## DATASET CONTENT
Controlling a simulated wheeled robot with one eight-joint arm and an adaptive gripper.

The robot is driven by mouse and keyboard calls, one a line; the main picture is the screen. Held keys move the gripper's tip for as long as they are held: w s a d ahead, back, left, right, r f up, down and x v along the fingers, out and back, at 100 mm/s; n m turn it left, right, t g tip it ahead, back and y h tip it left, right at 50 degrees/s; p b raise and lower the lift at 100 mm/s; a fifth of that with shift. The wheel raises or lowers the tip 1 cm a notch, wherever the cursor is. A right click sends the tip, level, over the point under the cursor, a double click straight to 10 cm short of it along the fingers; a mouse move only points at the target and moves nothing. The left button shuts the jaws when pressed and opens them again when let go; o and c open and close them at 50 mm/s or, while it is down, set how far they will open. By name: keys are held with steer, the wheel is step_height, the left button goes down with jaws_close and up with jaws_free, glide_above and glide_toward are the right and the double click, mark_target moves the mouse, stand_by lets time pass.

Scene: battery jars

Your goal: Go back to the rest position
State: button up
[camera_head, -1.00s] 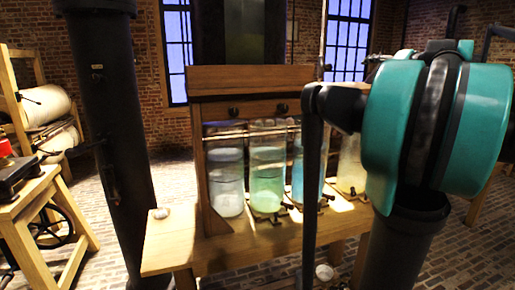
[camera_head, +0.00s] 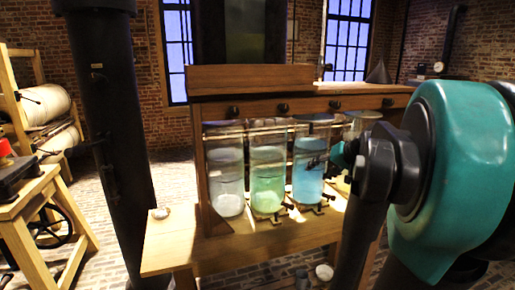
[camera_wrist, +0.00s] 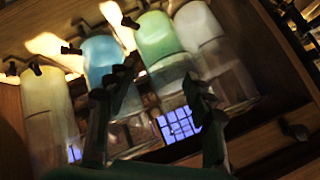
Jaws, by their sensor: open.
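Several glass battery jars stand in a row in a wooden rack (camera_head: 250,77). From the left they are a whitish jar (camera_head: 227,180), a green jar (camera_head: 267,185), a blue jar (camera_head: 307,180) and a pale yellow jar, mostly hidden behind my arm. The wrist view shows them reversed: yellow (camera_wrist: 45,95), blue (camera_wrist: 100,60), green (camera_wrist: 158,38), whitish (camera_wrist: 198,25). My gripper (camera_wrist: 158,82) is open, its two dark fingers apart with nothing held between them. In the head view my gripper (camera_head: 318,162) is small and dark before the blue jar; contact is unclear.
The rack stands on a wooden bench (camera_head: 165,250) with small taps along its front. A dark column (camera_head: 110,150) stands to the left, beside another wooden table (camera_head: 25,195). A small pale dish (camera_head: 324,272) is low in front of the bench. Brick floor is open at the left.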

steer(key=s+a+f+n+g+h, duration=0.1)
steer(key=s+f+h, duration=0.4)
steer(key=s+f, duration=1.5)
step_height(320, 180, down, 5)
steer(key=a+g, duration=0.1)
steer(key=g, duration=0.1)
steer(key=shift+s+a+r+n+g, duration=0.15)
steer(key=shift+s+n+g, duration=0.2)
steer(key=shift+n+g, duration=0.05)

## AIM
Make an exact copy of the data above, pictures excluded.

## RESPONSE TO THIS TASK
Controlling a simulated wheeled robot with one eight-joint arm and an adaptive gripper.

The robot is driven by mouse and keyboard calls, one a line; the main picture is the screen. Held keys move the gripper's tip for as long as they are held: w s a d ahead, back, left, right, r f up, down and x v along the fingers, out and back, at 100 mm/s; n m turn it left, right, t g tip it ahead, back and y h tip it left, right at 50 degrees/s; p b raise and lower the lift at 100 mm/s; a fifth of that with shift. The wheel raises or lowers the tip 1 cm a notch, wherever the cursor is. A right click sends the tip, level, over the point under the cursor, a double click straight to 10 cm short of it along the fingers; a mouse move only points at the target and moves nothing. The left button shuts the jaws when pressed and opens them again when let go; o and c open and close them at 50 mm/s or, while it is down, set how far they will open. By name: keys are held with steer, the wheel is step_height, the left button goes down with jaws_close and up with jaws_free, glide_above and glide_toward are the right and the double click, mark_target moves the mouse, stand_by lets time pass.

Scene: battery jars

Your goal: Go back to the rest position
State: button up
[camera_head, -1.00s] 
[camera_head, +0.00s] 
[camera_wrist, +0.00s] 
Jaws, by their sensor: open.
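Several glass battery jars stand in a row in a wooden rack (camera_head: 250,77). From the left they are a whitish jar (camera_head: 227,180), a green jar (camera_head: 267,185), a blue jar (camera_head: 307,180) and a pale yellow jar, mostly hidden behind my arm. The wrist view shows them reversed: yellow (camera_wrist: 45,95), blue (camera_wrist: 100,60), green (camera_wrist: 158,38), whitish (camera_wrist: 198,25). My gripper (camera_wrist: 158,82) is open, its two dark fingers apart with nothing held between them. In the head view my gripper (camera_head: 318,162) is small and dark before the blue jar; contact is unclear.
The rack stands on a wooden bench (camera_head: 165,250) with small taps along its front. A dark column (camera_head: 110,150) stands to the left, beside another wooden table (camera_head: 25,195). A small pale dish (camera_head: 324,272) is low in front of the bench. Brick floor is open at the left.

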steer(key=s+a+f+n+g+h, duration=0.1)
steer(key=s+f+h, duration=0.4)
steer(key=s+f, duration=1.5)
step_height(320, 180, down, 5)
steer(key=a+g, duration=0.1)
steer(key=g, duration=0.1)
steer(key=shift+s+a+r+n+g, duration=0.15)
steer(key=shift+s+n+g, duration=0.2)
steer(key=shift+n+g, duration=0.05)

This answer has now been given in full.